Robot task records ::

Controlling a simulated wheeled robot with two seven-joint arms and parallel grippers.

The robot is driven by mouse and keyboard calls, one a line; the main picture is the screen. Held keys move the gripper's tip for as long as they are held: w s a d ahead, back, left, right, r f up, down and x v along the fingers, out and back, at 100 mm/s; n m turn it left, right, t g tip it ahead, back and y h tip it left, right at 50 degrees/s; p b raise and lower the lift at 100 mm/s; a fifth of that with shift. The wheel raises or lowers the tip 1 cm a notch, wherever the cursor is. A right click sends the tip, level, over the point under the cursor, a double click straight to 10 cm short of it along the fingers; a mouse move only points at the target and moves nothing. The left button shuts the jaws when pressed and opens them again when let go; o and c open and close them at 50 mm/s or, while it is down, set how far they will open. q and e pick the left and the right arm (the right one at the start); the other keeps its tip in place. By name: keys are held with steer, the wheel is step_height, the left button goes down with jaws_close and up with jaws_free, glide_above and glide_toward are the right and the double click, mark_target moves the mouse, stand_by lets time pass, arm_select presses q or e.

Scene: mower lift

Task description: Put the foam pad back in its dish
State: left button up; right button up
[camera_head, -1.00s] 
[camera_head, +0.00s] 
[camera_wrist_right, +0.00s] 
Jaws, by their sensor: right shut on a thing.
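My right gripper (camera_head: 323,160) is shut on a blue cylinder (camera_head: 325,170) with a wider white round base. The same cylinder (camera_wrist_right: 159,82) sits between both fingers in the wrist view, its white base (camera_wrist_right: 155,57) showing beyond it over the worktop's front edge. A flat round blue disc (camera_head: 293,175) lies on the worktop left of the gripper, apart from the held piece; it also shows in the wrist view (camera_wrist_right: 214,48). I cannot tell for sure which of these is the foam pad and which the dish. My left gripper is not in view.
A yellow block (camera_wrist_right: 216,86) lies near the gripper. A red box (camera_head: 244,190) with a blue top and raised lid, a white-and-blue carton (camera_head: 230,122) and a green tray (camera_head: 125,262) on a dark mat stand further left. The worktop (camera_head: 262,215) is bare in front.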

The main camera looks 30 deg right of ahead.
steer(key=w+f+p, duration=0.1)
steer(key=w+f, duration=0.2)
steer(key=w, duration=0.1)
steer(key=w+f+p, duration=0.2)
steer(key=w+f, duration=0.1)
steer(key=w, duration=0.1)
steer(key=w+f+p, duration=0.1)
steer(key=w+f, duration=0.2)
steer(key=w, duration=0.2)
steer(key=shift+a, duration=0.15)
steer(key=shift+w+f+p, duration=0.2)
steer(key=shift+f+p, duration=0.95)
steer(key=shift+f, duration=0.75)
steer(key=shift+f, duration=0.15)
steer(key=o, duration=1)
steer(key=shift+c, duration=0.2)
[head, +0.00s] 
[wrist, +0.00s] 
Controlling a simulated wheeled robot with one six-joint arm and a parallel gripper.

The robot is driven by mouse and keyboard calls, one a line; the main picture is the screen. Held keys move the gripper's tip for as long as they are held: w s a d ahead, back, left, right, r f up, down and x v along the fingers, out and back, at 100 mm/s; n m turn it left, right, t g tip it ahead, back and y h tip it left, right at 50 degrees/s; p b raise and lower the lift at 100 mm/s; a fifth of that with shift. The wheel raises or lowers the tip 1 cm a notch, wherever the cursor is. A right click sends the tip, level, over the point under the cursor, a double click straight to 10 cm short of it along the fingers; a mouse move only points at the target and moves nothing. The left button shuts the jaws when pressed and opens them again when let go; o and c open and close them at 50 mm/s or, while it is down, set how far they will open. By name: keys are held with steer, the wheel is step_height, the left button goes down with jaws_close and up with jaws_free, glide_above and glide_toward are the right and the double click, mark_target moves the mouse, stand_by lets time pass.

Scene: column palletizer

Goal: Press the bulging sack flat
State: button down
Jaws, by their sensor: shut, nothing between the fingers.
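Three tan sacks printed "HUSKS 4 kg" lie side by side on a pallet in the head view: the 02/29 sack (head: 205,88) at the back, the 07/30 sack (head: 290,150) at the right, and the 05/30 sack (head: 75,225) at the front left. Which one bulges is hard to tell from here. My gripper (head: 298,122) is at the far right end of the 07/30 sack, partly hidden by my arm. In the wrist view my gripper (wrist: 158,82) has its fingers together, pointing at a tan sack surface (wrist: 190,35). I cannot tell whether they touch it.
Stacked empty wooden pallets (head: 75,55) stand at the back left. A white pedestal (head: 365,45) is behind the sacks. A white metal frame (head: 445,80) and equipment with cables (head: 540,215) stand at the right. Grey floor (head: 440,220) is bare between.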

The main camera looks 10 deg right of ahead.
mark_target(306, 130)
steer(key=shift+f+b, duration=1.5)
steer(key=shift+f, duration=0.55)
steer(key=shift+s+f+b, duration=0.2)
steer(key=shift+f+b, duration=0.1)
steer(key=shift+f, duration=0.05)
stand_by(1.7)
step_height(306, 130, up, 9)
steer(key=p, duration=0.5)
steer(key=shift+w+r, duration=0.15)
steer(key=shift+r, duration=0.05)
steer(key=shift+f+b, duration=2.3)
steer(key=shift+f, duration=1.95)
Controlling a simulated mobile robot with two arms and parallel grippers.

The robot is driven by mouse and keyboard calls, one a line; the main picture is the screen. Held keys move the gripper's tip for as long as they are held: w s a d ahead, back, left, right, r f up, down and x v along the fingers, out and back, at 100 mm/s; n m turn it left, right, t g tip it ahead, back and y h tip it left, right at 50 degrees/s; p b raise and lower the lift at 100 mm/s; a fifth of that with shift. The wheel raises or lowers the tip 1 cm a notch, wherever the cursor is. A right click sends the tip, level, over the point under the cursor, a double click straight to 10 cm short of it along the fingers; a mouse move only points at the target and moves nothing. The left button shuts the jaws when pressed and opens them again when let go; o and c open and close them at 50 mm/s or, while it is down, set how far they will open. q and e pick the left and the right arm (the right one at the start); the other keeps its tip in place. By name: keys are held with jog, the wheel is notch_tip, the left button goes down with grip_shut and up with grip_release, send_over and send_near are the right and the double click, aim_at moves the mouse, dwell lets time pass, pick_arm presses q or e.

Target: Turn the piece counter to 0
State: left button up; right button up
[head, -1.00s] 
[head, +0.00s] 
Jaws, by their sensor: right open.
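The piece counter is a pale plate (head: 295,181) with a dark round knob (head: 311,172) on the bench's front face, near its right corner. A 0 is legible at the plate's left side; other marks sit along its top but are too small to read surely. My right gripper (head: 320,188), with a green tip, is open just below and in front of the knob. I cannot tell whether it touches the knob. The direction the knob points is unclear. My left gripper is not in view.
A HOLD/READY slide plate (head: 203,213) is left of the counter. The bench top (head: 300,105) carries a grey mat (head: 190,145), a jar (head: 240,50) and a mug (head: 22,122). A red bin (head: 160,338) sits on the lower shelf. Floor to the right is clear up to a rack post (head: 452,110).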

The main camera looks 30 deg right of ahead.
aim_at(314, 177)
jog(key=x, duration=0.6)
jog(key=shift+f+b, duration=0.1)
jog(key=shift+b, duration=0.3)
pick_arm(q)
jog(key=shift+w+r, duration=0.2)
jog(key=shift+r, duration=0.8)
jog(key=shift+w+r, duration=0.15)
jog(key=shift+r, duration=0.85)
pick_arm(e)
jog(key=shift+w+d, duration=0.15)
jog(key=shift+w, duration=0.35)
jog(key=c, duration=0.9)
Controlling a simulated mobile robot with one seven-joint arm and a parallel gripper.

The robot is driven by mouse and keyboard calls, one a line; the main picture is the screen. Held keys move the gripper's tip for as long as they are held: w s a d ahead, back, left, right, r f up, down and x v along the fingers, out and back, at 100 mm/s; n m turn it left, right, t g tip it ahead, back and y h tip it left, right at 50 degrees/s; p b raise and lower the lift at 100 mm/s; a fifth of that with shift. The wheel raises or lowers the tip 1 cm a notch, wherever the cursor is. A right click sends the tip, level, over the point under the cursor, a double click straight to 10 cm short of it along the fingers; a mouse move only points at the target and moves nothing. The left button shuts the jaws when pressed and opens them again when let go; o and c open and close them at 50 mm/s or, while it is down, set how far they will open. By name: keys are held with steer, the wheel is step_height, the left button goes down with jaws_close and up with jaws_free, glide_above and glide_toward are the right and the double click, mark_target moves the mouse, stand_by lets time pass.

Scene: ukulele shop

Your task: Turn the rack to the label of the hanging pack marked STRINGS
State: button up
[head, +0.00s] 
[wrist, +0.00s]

Work to complete ::
Only the lines from the line with "arm_select presses q or e." to the line with "[camera_wrist_right, +0.00s]", inclusive, are to be printed, exactly as they appear.

Completed task ::
The robot is driven by mouse and keyboard calls, one a line; the main picture is the screen. Held keys move the gripper's tip for as long as they are held: w s a d ahead, back, left, right, r f up, down and x v along the fingers, out and back, at 100 mm/s; n m turn it left, right, t g tip it ahead, back and y h tip it left, right at 50 degrees/s; p b raise and lower the lift at 100 mm/s; a fifth of that with shift. The wheel raises or lowers the tip 1 cm a notch, wherever the cursor is. A right click sends the tip, level, over the point under the cursor, a double click straight to 10 cm short of it along the fingers; a mouse move only points at the target and moves nothing. The left button shuts the jaws when pressed and opens them again when let go; o and c open and close them at 50 mm/s or, while it is down, set how far they will open. q and e pick the left and the right arm (the right one at the start); the other keeps its tip in place. By name: keys are held with steer, the wheel is step_height, the left button goes down with jaws_close and up with jaws_free, glide_above and glide_toward are the right and the double click, mark_target moves the mouse, stand_by lets time pass, arm_select presses q or e.

Scene: mower lift

Task description: Put the foam pad back in its dish
State: left button up; right button up
[camera_head, -1.00s] 
[camera_head, +0.00s] 
[camera_wrist_right, +0.00s] 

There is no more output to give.